Dans l’expérience chrétienne, l’Esprit Saint, tout en étant une personne divine dans la Trinité, se caractérise par sa gratuité et le fait d’être donné. Etant une personne, il ne peut être instrumentalisé. Etant un don, il est l’expression de l’amour de Dieu pour l’homme. Ce don comporte en soi deux finalités : adjoindre à la condition de l’homme ce qui appartient à la réalité du Dieu unique, la source de la vie propre à l’amour caractéristique qu’est la Trinité divine. Cette insulte doit être profondément ancrée dans l’homme et ne pas se réduire à un excès de langage. Le blasphème s’avère alors ne pas être un péché de langage, mais un péché radical contre Dieu, qui s’immisce quand on a fini de passer en revue tous les péchés. 

Dans le contexte de l’évangile de Marc, ce passage suit trois évocations : Jésus qui néglige de manger parce qu’il est accaparé par la tâche, Jésus qui se présente comme l’adversaire de Belzébul et de Satan, dans le contexte d’une lutte, enfin le guerrier qui soumet son adversaire et le dépouille de son butin. Son implication dans la cause du rachat de l’homme de l’emprise du mal ne fait aucun doute. Le fruit de la résurrection est le don de l’Esprit Saint et prolonge le don du Rédempteur. Si l’homme peut pécher par ignorance, par peur, voire par vanité, il peut encore être sauvé, mais quand il oppose le refus au don du salut, cela ne tient plus. La superficialité des mots du blasphème n’est pas forcément déconnectée avec l’attitude foncière du refus et de l’orgueil. 

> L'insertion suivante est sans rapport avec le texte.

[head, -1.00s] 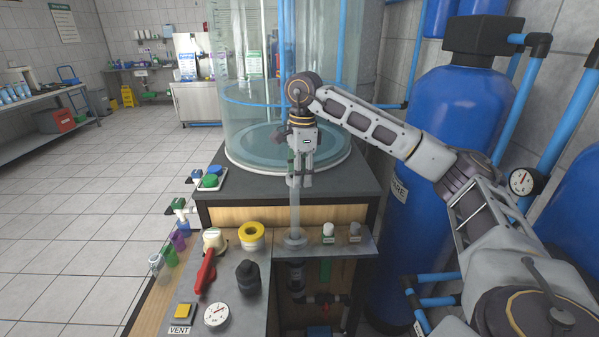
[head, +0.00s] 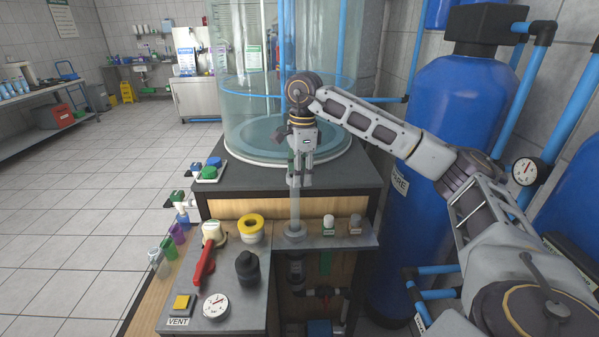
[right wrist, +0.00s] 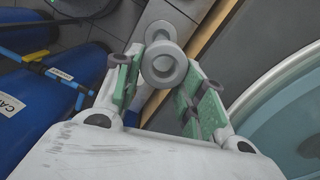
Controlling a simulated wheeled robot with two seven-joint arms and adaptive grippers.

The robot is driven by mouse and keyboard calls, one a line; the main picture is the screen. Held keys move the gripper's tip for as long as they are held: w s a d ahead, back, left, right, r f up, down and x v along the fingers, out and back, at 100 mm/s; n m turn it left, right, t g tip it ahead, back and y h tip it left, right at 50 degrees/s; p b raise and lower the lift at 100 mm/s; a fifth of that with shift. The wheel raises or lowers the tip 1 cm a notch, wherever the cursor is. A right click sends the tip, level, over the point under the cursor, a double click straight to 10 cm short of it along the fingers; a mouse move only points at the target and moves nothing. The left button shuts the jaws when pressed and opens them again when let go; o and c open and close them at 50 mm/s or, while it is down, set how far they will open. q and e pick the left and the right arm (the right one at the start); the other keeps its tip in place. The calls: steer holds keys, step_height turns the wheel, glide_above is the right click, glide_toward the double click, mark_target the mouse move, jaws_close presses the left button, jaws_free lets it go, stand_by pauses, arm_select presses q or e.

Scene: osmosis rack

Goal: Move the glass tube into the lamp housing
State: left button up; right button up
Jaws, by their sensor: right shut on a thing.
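The clear glass tube (head: 295,208) stands upright in the head view. My right gripper (head: 300,182) is shut on its upper part, and the fingers hide that part. The lamp housing appears to be the grey round fitting (head: 294,237) on the metal shelf. The tube's lower end is at the housing's mouth; I cannot tell how far inside it is. In the right wrist view, the tube (right wrist: 163,66) shows nearly end-on between the green-padded fingers (right wrist: 162,88) of my right gripper. My left gripper is not in view.
A clear tank (head: 285,110) stands behind the gripper, and a blue vessel (head: 450,150) stands to the right. White- and grey-capped fittings (head: 342,224) sit right of the housing.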

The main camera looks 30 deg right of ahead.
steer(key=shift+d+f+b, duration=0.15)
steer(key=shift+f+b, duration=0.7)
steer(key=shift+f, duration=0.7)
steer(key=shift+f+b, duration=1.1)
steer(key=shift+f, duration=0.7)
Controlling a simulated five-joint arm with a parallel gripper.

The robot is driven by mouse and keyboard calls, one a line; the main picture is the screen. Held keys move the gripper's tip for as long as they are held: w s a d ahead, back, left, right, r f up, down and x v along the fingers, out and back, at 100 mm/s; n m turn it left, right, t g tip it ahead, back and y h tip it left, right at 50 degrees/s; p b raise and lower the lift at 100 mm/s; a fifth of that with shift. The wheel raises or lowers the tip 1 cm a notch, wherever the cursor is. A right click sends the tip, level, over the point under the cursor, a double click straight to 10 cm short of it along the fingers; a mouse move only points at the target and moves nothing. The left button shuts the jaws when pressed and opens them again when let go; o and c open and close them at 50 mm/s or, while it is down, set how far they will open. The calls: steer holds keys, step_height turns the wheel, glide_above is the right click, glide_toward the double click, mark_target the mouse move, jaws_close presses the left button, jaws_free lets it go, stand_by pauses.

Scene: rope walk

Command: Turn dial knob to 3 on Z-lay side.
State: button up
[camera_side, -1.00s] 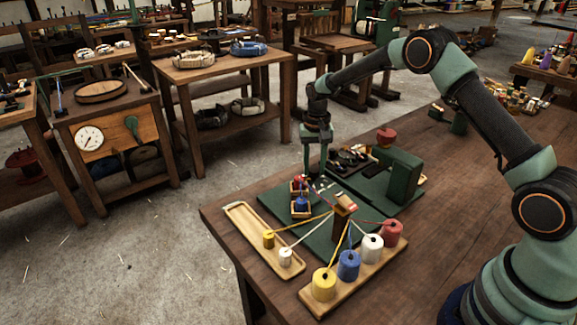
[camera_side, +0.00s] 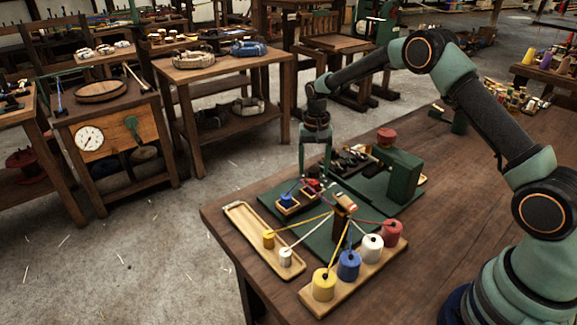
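My gripper (camera_side: 314,172) points down over the green base board (camera_side: 268,196), its two fingers apart with a gap between them. Its tips are close to a small red piece (camera_side: 312,184); I cannot tell whether they touch or grip it. A small blue spool (camera_side: 286,198) sits in a square wooden holder (camera_side: 288,208) just left of it. Behind, a second green board carries a dark tray (camera_side: 352,160) of small parts and a green block (camera_side: 397,175). No knob, numbers or Z-lay marking can be made out; the fingers may hide some of it.
A wooden post (camera_side: 342,212) gathers coloured strands from yellow, blue, white and red spools on a wooden rack (camera_side: 318,302). A white gauge (camera_side: 89,139) is on a cabinet at left.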

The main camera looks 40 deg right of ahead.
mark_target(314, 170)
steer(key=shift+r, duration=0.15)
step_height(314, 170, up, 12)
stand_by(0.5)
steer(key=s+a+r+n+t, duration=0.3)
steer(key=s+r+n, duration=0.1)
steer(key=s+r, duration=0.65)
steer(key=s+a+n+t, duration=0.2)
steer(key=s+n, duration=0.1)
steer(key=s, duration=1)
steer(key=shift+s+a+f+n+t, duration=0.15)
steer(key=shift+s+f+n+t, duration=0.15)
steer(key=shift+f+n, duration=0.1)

Nous pourrions conclure au paradoxe que constitue ce péché : le refus du don d’un bien véritable. Notre expérience à petite échelle nous enseigne que ce refus n’est pas une vue de l’esprit… D’où cela vient-il ? De la fierté de ne pas avoir une foi suffisamment raffinée pour ne pas être confondu avec les autres ; de la difficulté à accepter la gratuité du don, sans lui opposer nos mérites ; de ne pas reconnaitre nos pauvretés et celle radicale de notre vie éphémère.